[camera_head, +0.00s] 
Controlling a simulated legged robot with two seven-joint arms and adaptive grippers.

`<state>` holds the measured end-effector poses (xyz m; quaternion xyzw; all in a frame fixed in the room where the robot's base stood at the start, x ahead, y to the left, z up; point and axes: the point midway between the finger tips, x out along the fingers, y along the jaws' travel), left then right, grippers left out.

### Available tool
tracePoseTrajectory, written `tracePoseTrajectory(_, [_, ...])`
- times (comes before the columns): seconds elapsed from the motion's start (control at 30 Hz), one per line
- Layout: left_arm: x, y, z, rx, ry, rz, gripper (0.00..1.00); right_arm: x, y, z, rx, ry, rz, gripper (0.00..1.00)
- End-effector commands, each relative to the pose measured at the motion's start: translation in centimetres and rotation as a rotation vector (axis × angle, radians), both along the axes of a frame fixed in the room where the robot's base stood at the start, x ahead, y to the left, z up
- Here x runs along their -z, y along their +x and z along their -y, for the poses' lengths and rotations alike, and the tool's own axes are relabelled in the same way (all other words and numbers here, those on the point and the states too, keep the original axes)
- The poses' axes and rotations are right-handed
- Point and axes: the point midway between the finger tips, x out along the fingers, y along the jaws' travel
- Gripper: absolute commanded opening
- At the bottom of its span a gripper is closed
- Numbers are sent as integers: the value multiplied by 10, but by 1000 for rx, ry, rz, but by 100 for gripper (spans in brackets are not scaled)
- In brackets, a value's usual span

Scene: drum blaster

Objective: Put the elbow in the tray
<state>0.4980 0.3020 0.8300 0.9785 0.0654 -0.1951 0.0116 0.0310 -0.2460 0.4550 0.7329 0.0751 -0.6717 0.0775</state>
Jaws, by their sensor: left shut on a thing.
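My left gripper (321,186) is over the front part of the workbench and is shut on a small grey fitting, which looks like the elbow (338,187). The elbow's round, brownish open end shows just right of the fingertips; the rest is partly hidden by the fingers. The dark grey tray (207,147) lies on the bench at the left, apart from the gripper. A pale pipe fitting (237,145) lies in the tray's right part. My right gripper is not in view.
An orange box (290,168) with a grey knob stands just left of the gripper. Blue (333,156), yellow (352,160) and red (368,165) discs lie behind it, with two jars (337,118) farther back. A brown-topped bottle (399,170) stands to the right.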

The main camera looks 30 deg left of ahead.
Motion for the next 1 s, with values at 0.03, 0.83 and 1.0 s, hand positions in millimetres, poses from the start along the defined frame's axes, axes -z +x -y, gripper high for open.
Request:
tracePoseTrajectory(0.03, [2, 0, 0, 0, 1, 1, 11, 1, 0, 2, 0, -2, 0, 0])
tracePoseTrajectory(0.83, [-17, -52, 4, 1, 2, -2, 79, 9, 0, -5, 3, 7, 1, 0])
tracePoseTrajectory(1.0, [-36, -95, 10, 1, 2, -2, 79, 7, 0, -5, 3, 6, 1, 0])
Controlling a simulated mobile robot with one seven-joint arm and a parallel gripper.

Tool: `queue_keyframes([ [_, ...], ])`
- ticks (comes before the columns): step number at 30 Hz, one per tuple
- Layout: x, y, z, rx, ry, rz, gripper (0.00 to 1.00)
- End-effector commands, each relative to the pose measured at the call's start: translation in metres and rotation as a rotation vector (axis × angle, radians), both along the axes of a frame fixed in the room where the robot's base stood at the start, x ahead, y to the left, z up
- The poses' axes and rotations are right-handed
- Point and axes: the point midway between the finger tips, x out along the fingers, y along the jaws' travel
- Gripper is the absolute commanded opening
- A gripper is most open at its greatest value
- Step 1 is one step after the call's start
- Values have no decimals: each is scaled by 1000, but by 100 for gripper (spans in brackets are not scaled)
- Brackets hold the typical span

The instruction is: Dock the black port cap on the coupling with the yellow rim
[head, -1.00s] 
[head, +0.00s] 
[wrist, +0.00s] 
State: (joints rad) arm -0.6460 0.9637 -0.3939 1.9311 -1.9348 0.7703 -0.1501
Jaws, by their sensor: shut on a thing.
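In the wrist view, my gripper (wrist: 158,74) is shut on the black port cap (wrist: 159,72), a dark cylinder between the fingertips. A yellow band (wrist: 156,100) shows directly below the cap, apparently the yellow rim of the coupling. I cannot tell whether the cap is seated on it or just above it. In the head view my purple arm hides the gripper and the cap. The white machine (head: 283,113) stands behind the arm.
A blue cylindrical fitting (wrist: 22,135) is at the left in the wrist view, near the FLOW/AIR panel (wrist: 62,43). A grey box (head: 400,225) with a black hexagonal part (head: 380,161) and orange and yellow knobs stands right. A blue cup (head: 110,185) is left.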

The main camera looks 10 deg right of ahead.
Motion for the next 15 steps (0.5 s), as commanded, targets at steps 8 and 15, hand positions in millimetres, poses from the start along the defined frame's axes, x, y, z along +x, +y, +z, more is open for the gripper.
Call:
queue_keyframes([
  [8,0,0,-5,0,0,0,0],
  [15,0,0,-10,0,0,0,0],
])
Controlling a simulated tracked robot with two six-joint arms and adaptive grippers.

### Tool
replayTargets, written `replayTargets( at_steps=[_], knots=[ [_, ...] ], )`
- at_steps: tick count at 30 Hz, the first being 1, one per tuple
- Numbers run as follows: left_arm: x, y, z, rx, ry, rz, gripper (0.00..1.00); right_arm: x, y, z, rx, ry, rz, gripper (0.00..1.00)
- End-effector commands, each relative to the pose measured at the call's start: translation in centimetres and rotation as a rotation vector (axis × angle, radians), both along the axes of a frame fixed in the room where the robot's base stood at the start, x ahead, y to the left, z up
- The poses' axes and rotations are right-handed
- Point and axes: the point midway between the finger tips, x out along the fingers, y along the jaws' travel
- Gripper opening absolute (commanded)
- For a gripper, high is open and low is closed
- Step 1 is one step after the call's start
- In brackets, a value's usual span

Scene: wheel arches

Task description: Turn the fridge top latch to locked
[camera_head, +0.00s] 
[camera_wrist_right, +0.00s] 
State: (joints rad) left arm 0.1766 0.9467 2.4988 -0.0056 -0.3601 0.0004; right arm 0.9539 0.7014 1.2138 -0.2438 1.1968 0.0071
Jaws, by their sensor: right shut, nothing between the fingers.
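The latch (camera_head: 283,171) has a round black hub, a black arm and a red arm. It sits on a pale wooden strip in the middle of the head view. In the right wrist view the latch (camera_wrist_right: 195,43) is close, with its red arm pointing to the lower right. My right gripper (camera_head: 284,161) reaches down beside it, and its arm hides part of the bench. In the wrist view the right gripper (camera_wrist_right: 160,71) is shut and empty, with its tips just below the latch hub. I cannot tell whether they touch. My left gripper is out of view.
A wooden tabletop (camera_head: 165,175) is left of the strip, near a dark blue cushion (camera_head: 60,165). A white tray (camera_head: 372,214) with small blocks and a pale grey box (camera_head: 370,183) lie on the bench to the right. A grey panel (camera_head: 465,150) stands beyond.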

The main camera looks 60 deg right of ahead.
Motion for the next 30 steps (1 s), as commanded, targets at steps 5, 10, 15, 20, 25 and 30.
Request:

### Your task
Output all of the data again, exactly.

### Output below
[camera_head, +0.00s] 
Controlling a simulated legged robot with two seven-joint arms and adaptive grippers.

`<state>` holds the measured end-effector poses (xyz m; quaternion xyzw; all in a frame fixed in the room where the robot's base stood at the start, x ahead, y to the left, z up; point and axes: the point midway between the finger tips, x out along the fingers, y along the jaws' travel), left then right, grippers left out.

### Available tool
tracePoseTrajectory, written `tracePoseTrajectory(_, [_, ...])`
- times (comes before the columns): seconds elapsed from the motion's start (control at 30 Hz), one per line
- Layout: left_arm: x, y, z, rx, ry, rz, gripper (0.00..1.00); right_arm: x, y, z, rx, ry, rz, gripper (0.00..1.00)
- End-effector commands, each relative to the pose measured at the motion's start: translation in centimetres and rotation as a rotation vector (axis × angle, radians), both along the axes of a frame fixed in the room where the robot's base stood at the start, x ahead, y to the left, z up
- Here x runs along their -z, y along their +x and z along their -y, for the poses' lengths and rotations alike, and the tool's own axes are relabelled in the same way (all other words and numbers here, those on the point and the states too, keep the original axes)
- The poses' axes and rotations are right-handed
- Point and axes: the point midway between the finger tips, x out along the fingers, y along the jaws' travel
- Gripper: absolute commanded opening
- At the bottom of its span a gripper is closed
- Numbers are sent as integers: the value multiplied by 10, but by 1000 for rx, ry, rz, but by 100 for gripper (spans in brackets are not scaled)
- In brackets, a value's usual span

Scene: drum blaster

Objective: Put the elbow in the tray
<state>0.4980 0.3020 0.8300 0.9785 0.0654 -0.1951 0.0116 0.0310 -0.2460 0.4550 0.7329 0.0751 -0.6717 0.0775</state>
Jaws, by their sensor: left shut on a thing.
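My left gripper (321,186) is over the front part of the workbench and is shut on a small grey fitting, which looks like the elbow (338,187). The elbow's round, brownish open end shows just right of the fingertips; the rest is partly hidden by the fingers. The dark grey tray (207,147) lies on the bench at the left, apart from the gripper. A pale pipe fitting (237,145) lies in the tray's right part. My right gripper is not in view.
An orange box (290,168) with a grey knob stands just left of the gripper. Blue (333,156), yellow (352,160) and red (368,165) discs lie behind it, with two jars (337,118) farther back. A brown-topped bottle (399,170) stands to the right.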

The main camera looks 30 deg left of ahead.
Motion for the next 1 s, with values at 0.03, 0.83 and 1.0 s, hand positions in millimetres, poses from the start along the defined frame's axes, axes -z +x -y, gripper high for open.
Request:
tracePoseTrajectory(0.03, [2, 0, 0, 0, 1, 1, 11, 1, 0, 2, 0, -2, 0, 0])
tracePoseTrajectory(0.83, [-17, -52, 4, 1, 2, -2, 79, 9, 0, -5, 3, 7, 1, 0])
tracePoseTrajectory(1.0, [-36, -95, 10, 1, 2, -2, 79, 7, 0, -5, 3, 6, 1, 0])
Controlling a simulated mobile robot with one seven-joint arm and a parallel gripper.

Tool: `queue_keyframes([ [_, ...], ])`
- ticks (comes before the columns): step number at 30 Hz, one per tuple
- Layout: x, y, z, rx, ry, rz, gripper (0.00 to 1.00)
- End-effector commands, each relative to the pose measured at the call's start: translation in metres and rotation as a rotation vector (axis × angle, radians), both along the axes of a frame fixed in the room where the robot's base stood at the start, x ahead, y to the left, z up
- The poses' axes and rotations are right-handed
- Point and axes: the point midway between the finger tips, x out along the fingers, y along the jaws' travel
- Gripper is the absolute commanded opening
- A gripper is most open at its greatest value
- Step 1 is one step after the call's start
- Values have no decimals: each is scaled by 1000, but by 100 for gripper (spans in brackets are not scaled)
- Brackets hold the typical span

The instruction is: Dock the black port cap on the coupling with the yellow rim
[head, -1.00s] 
[head, +0.00s] 
[wrist, +0.00s] 
State: (joints rad) arm -0.6460 0.9637 -0.3939 1.9311 -1.9348 0.7703 -0.1501
Jaws, by their sensor: shut on a thing.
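In the wrist view, my gripper (wrist: 158,74) is shut on the black port cap (wrist: 159,72), a dark cylinder between the fingertips. A yellow band (wrist: 156,100) shows directly below the cap, apparently the yellow rim of the coupling. I cannot tell whether the cap is seated on it or just above it. In the head view my purple arm hides the gripper and the cap. The white machine (head: 283,113) stands behind the arm.
A blue cylindrical fitting (wrist: 22,135) is at the left in the wrist view, near the FLOW/AIR panel (wrist: 62,43). A grey box (head: 400,225) with a black hexagonal part (head: 380,161) and orange and yellow knobs stands right. A blue cup (head: 110,185) is left.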

The main camera looks 10 deg right of ahead.
Motion for the next 15 steps (0.5 s), as commanded, targets at steps 8 and 15, hand positions in millimetres, poses from the start along the defined frame's axes, x, y, z along +x, +y, +z, more is open for the gripper.
Call:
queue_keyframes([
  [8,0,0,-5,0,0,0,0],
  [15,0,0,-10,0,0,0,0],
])
Controlling a simulated tracked robot with two six-joint arms and adaptive grippers.

### Tool
replayTargets, written `replayTargets( at_steps=[_], knots=[ [_, ...] ], )`
- at_steps: tick count at 30 Hz, the first being 1, one per tuple
- Numbers run as follows: left_arm: x, y, z, rx, ry, rz, gripper (0.00..1.00); right_arm: x, y, z, rx, ry, rz, gripper (0.00..1.00)
- End-effector commands, each relative to the pose measured at the call's start: translation in centimetres and rotation as a rotation vector (axis × angle, radians), both along the axes of a frame fixed in the room where the robot's base stood at the start, x ahead, y to the left, z up
- The poses' axes and rotations are right-handed
- Point and axes: the point midway between the finger tips, x out along the fingers, y along the jaws' travel
- Gripper opening absolute (commanded)
- For a gripper, high is open and low is closed
- Step 1 is one step after the call's start
- In brackets, a value's usual span

Scene: wheel arches

Task description: Turn the fridge top latch to locked
[camera_head, +0.00s] 
[camera_wrist_right, +0.00s] 
State: (joints rad) left arm 0.1766 0.9467 2.4988 -0.0056 -0.3601 0.0004; right arm 0.9539 0.7014 1.2138 -0.2438 1.1968 0.0071
Jaws, by their sensor: right shut, nothing between the fingers.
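The latch (camera_head: 283,171) has a round black hub, a black arm and a red arm. It sits on a pale wooden strip in the middle of the head view. In the right wrist view the latch (camera_wrist_right: 195,43) is close, with its red arm pointing to the lower right. My right gripper (camera_head: 284,161) reaches down beside it, and its arm hides part of the bench. In the wrist view the right gripper (camera_wrist_right: 160,71) is shut and empty, with its tips just below the latch hub. I cannot tell whether they touch. My left gripper is out of view.
A wooden tabletop (camera_head: 165,175) is left of the strip, near a dark blue cushion (camera_head: 60,165). A white tray (camera_head: 372,214) with small blocks and a pale grey box (camera_head: 370,183) lie on the bench to the right. A grey panel (camera_head: 465,150) stands beyond.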

The main camera looks 60 deg right of ahead.
Motion for the next 30 steps (1 s), as commanded, targets at steps 5, 10, 15, 20, 25 and 30.
Request:

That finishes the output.